#### EXERCISE DATA
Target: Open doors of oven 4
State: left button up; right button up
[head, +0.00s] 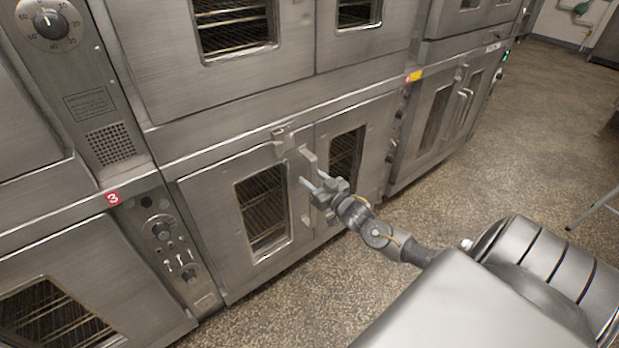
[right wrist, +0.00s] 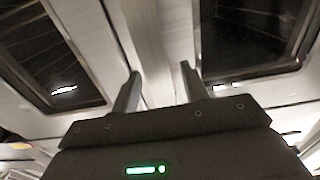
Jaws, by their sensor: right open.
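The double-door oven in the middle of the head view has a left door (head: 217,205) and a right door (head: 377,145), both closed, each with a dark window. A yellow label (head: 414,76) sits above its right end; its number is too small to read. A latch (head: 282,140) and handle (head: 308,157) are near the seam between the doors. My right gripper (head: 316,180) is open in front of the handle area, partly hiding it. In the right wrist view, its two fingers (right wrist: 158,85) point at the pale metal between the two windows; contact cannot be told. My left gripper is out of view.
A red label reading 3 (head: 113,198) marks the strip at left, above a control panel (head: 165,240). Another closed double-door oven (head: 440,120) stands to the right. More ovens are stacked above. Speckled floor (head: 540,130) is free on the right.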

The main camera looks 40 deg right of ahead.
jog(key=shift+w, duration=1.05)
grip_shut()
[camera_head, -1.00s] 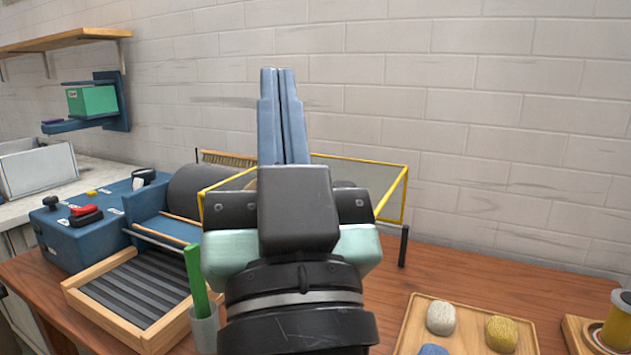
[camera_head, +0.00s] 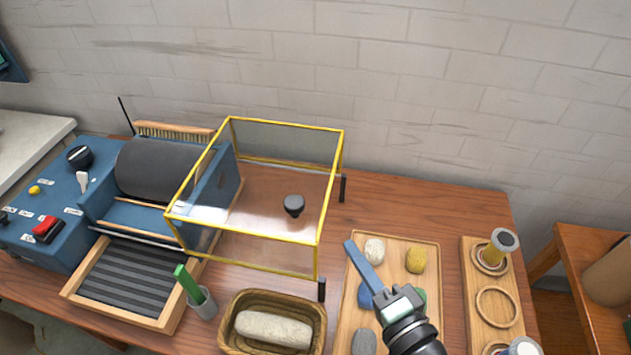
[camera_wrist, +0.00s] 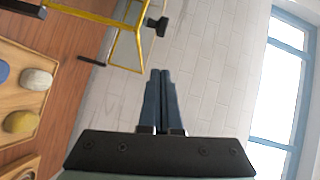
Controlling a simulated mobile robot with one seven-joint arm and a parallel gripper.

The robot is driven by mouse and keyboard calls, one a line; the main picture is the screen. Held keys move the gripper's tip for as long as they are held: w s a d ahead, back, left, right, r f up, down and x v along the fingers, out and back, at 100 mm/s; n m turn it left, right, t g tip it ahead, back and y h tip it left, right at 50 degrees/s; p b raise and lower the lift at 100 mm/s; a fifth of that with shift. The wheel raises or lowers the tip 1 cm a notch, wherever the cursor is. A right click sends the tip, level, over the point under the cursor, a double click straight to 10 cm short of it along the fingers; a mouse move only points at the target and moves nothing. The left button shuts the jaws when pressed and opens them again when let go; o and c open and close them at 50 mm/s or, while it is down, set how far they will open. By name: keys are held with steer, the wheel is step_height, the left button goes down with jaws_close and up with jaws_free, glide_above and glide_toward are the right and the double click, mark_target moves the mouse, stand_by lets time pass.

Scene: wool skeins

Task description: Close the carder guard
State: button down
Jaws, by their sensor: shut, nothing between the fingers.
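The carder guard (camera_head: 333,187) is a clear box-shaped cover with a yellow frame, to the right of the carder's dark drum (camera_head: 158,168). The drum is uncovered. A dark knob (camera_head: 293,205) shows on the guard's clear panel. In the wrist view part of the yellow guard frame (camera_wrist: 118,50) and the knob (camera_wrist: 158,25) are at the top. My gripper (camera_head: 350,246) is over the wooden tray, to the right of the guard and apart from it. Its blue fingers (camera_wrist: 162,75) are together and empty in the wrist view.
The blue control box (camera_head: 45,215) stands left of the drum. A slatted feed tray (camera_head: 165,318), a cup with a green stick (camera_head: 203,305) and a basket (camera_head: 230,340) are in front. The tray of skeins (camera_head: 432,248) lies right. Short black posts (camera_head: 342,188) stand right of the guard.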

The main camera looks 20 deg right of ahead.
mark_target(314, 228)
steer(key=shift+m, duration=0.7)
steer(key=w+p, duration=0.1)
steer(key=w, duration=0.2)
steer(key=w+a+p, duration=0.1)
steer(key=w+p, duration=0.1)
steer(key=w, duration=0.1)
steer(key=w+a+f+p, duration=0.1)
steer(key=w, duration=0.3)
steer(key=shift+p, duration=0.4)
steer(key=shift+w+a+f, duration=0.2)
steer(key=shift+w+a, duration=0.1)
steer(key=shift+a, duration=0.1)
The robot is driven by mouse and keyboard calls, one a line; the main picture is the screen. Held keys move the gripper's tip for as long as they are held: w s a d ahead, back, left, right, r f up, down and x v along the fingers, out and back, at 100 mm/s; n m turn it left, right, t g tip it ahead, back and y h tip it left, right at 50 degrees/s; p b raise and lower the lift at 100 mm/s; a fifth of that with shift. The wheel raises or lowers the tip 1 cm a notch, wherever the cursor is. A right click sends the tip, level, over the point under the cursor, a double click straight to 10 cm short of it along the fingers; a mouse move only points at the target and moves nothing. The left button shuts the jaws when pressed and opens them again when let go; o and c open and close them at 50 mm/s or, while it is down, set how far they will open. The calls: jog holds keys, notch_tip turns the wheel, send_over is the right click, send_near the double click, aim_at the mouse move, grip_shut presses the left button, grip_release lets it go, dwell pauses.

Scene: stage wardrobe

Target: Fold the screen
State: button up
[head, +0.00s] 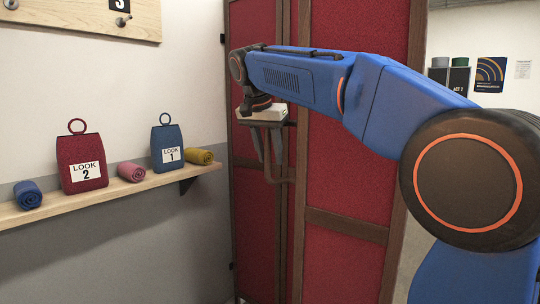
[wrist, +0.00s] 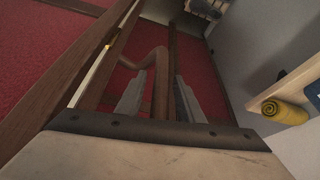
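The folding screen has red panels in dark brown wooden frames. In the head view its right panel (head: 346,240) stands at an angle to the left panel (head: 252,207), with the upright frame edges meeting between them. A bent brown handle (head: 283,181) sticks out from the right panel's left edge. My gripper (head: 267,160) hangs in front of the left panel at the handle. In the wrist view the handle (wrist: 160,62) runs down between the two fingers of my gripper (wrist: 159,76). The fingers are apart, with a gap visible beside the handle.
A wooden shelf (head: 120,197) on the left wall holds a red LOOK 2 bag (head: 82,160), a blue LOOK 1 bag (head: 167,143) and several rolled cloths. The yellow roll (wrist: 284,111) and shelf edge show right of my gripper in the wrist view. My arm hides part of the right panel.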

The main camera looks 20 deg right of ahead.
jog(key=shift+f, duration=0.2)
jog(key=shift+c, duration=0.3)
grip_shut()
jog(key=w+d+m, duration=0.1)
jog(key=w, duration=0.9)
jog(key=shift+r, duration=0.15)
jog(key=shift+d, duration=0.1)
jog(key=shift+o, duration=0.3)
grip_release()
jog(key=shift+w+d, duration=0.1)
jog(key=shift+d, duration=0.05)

#### GIVEN EXERCISE
Repeat the material above word for word, please, apart from its images.

#### RESULT
Target: Open doors of oven 4
State: left button up; right button up
[head, +0.00s] 
[right wrist, +0.00s] 
Jaws, by their sensor: right open.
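The double-door oven in the middle of the head view has a left door (head: 217,205) and a right door (head: 377,145), both closed, each with a dark window. A yellow label (head: 414,76) sits above its right end; its number is too small to read. A latch (head: 282,140) and handle (head: 308,157) are near the seam between the doors. My right gripper (head: 316,180) is open in front of the handle area, partly hiding it. In the right wrist view, its two fingers (right wrist: 158,85) point at the pale metal between the two windows; contact cannot be told. My left gripper is out of view.
A red label reading 3 (head: 113,198) marks the strip at left, above a control panel (head: 165,240). Another closed double-door oven (head: 440,120) stands to the right. More ovens are stacked above. Speckled floor (head: 540,130) is free on the right.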

The main camera looks 40 deg right of ahead.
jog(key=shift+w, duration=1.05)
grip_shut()
[camera_head, -1.00s] 
[camera_head, +0.00s] 
[camera_wrist, +0.00s] 
Controlling a simulated mobile robot with one seven-joint arm and a parallel gripper.

The robot is driven by mouse and keyboard calls, one a line; the main picture is the screen. Held keys move the gripper's tip for as long as they are held: w s a d ahead, back, left, right, r f up, down and x v along the fingers, out and back, at 100 mm/s; n m turn it left, right, t g tip it ahead, back and y h tip it left, right at 50 degrees/s; p b raise and lower the lift at 100 mm/s; a fifth of that with shift. The wheel raises or lowers the tip 1 cm a notch, wherever the cursor is. A right click sends the tip, level, over the point under the cursor, a double click straight to 10 cm short of it along the fingers; a mouse move only points at the target and moves nothing. The left button shuts the jaws when pressed and opens them again when let go; o and c open and close them at 50 mm/s or, while it is down, set how far they will open. By name: keys are held with steer, the wheel is step_height, the left button goes down with jaws_close and up with jaws_free, glide_above and glide_toward are the right and the double click, mark_target moves the mouse, stand_by lets time pass.

Scene: wool skeins

Task description: Close the carder guard
State: button down
Jaws, by their sensor: shut, nothing between the fingers.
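The carder guard (camera_head: 333,187) is a clear box-shaped cover with a yellow frame, to the right of the carder's dark drum (camera_head: 158,168). The drum is uncovered. A dark knob (camera_head: 293,205) shows on the guard's clear panel. In the wrist view part of the yellow guard frame (camera_wrist: 118,50) and the knob (camera_wrist: 158,25) are at the top. My gripper (camera_head: 350,246) is over the wooden tray, to the right of the guard and apart from it. Its blue fingers (camera_wrist: 162,75) are together and empty in the wrist view.
The blue control box (camera_head: 45,215) stands left of the drum. A slatted feed tray (camera_head: 165,318), a cup with a green stick (camera_head: 203,305) and a basket (camera_head: 230,340) are in front. The tray of skeins (camera_head: 432,248) lies right. Short black posts (camera_head: 342,188) stand right of the guard.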

The main camera looks 20 deg right of ahead.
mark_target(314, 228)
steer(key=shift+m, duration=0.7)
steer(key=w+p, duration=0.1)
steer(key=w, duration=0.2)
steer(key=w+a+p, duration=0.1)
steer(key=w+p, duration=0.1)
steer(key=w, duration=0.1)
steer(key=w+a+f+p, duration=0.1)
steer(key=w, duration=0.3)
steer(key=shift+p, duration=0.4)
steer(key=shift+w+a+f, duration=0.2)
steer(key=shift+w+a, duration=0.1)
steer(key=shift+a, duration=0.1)
The robot is driven by mouse and keyboard calls, one a line; the main picture is the screen. Held keys move the gripper's tip for as long as they are held: w s a d ahead, back, left, right, r f up, down and x v along the fingers, out and back, at 100 mm/s; n m turn it left, right, t g tip it ahead, back and y h tip it left, right at 50 degrees/s; p b raise and lower the lift at 100 mm/s; a fifth of that with shift. The wheel raises or lowers the tip 1 cm a notch, wherever the cursor is. A right click sends the tip, level, over the point under the cursor, a double click straight to 10 cm short of it along the fingers; a mouse move only points at the target and moves nothing. The left button shuts the jaws when pressed and opens them again when let go; o and c open and close them at 50 mm/s or, while it is down, set how far they will open. The calls: jog holds keys, notch_tip turns the wheel, send_over is the right click, send_near the double click, aim_at the mouse move, grip_shut presses the left button, grip_release lets it go, dwell pauses.

Scene: stage wardrobe

Target: Fold the screen
State: button up
[head, +0.00s] 
[wrist, +0.00s] 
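The folding screen has red panels in dark brown wooden frames. In the head view its right panel (head: 346,240) stands at an angle to the left panel (head: 252,207), with the upright frame edges meeting between them. A bent brown handle (head: 283,181) sticks out from the right panel's left edge. My gripper (head: 267,160) hangs in front of the left panel at the handle. In the wrist view the handle (wrist: 160,62) runs down between the two fingers of my gripper (wrist: 159,76). The fingers are apart, with a gap visible beside the handle.
A wooden shelf (head: 120,197) on the left wall holds a red LOOK 2 bag (head: 82,160), a blue LOOK 1 bag (head: 167,143) and several rolled cloths. The yellow roll (wrist: 284,111) and shelf edge show right of my gripper in the wrist view. My arm hides part of the right panel.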

The main camera looks 20 deg right of ahead.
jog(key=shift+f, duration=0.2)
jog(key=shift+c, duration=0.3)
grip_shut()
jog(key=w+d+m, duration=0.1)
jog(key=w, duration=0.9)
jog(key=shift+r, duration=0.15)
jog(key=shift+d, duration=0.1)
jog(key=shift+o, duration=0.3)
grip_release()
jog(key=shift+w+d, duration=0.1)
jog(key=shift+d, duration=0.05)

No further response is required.